### SHORT TASK
All the data below goes into the copy word for word, but the pictures don't.

### DATA EXTRACT
· · ·
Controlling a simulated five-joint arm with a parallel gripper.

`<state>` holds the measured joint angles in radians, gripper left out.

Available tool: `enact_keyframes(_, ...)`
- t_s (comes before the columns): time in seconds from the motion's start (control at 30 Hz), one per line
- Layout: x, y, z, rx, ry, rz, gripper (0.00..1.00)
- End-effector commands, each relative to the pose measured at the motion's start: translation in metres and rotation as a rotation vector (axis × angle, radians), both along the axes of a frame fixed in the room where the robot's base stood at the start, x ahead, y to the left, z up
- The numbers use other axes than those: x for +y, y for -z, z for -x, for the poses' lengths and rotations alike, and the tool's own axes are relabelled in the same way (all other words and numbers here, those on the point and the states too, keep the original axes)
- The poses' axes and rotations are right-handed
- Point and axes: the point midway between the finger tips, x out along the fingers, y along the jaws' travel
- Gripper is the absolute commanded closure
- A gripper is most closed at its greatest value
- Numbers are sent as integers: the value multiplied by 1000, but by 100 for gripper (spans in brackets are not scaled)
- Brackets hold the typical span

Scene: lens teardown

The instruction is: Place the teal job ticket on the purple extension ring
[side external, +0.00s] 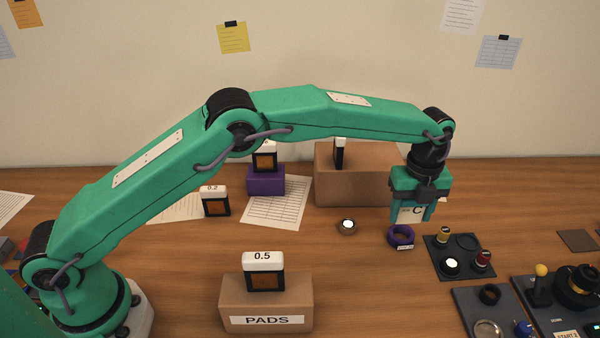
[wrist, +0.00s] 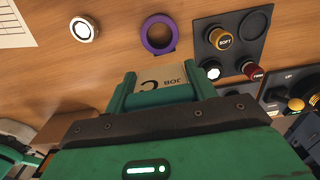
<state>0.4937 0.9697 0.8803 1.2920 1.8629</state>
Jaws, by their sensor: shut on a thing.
· · ·
### TASK OUTPUT
Controlling a simulated five-joint arm with a parallel gripper.

`<state>` holds the measured joint angles in radians, gripper left out.

Available tool: `enact_keyframes(_, ...)`
- t_s (comes before the columns): time in seconds from the motion's start (control at 30 Hz), one per line
- Layout: x, y, z, rx, ry, rz, gripper (0.00..1.00)
- End-effector commands, each relative to the pose measured at the motion's start: translation in metres and rotation as a rotation vector (axis × angle, radians), both along the axes of a frame fixed in the room where the robot's base stood at the start, x ahead, y to the left, z up
- The numbers use other axes than those: x for +y, y for -z, z for -x, for the poses' lengths and rotations alike, and the tool's own axes are relabelled in the same way (all other words and numbers here, those on the point and the states too, keep the original axes)
- The poses' axes and rotations are right-handed
- Point and axes: the point midway between the finger tips, x out along the fingers, y along the jaws' travel
- Gripper is the absolute commanded closure
- A gripper is most closed at its greatest value
- Numbers are sent as integers: the value multiplied by 1000, but by 100 for gripper (spans in brackets are not scaled)
- Brackets hold the typical span

Scene: lens teardown

The instruction is: Place the teal job ticket on the purple extension ring
[side external, +0.00s] 
[wrist, +0.00s] 
<state>0.4937 0.9697 0.8803 1.2920 1.8629</state>
Jaws, by their sensor: shut on a thing.

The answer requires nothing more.